* _TASK INSTRUCTIONS_
Using the data beneath, show every line that includes the word "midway".

* _SOURCE MATERIAL_
Begin

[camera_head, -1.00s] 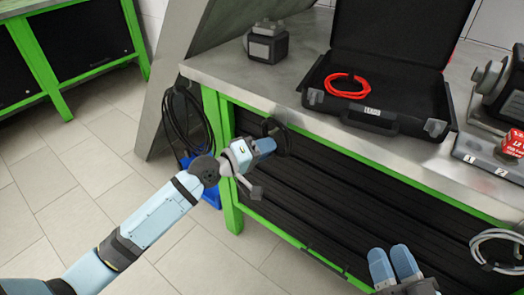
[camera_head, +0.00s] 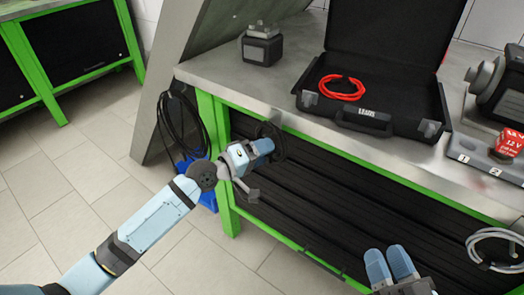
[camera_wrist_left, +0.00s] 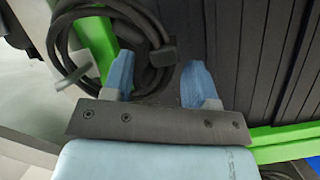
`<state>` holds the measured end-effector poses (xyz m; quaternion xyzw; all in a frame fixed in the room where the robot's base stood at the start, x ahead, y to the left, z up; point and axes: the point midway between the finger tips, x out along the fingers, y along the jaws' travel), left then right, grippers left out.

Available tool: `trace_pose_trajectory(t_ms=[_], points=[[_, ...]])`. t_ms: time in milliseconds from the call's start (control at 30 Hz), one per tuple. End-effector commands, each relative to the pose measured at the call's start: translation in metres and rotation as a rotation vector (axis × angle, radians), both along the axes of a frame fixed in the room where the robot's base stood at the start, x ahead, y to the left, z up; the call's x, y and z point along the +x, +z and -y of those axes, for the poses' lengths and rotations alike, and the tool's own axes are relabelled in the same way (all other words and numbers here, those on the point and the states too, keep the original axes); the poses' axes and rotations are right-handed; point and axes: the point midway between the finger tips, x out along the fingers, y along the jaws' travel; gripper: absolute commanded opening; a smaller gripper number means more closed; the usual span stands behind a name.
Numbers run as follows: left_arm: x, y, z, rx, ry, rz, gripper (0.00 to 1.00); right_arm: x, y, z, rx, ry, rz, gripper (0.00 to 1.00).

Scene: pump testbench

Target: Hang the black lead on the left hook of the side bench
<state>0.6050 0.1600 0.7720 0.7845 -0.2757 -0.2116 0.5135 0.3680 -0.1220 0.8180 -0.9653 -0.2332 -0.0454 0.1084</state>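The black lead (camera_head: 279,143) is a dark coil at the front of the bench, just under its edge and right of the green leg. My left gripper (camera_head: 263,147) is at this coil, its fingertips overlapping it in the head view. In the left wrist view the fingers of my left gripper (camera_wrist_left: 159,76) stand well apart, with dark cable behind and beside the left finger. Whether the coil rests on a hook is hidden. My right gripper (camera_head: 390,262) is low at the right, away from the lead, its fingers side by side; I see nothing held there.
Another dark cable (camera_head: 182,122) hangs at the bench's left end, above a blue object (camera_head: 207,199). A grey lead (camera_head: 492,250) hangs at the right front. An open black case (camera_head: 372,123) with a red lead (camera_head: 341,88) stands on the steel top. The floor at left is clear.

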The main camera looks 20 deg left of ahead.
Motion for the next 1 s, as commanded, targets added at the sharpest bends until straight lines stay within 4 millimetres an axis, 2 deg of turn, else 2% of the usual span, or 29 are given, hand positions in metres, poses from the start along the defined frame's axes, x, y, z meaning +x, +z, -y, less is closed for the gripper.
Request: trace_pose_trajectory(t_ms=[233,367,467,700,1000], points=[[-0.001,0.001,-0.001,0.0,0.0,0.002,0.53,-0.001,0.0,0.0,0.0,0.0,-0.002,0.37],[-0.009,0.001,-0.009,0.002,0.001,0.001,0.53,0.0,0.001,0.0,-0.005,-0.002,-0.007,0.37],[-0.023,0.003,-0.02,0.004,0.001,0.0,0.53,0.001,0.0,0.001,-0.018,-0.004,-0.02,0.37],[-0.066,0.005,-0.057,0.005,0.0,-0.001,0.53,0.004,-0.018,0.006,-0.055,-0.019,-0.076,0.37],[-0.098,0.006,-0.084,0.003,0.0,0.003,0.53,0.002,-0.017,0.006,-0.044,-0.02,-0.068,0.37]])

End

* _COMPLETE OUTPUT_
`<state>` holds the measured end-effector poses (xyz m; quaternion xyzw; all in a frame fixed in the room where the robot's base stood at the start, x ahead, y to the left, z up; point and axes: the point midway between the finger tips, x out along the fingers, y along the jaws' travel), left then right, grippers left out.
Available tool: `trace_pose_trajectory(t_ms=[_], points=[[_, ...]])`. t_ms: time in milliseconds from the call's start (control at 30 Hz), one per tuple. End-effector commands, each relative to the pose measured at the call's start: translation in metres and rotation as a rotation vector (axis × angle, radians), both along the axes of a frame fixed in the room where the robot's base stood at the start, x ahead, y to the left, z up; the call's x, y and z point along the +x, +z and -y of those axes, for the poses' lengths and rotations alike, and the tool's own axes are relabelled in the same way (all other words and numbers here, those on the point and the states too, keep the original axes); the poses' axes and rotations are right-handed; point and axes: the point midway between the finger tips, x out along the fingers, y along the jaws' travel; gripper: absolute commanded opening; a smaller gripper number means more closed; the usual span stands behind a name.

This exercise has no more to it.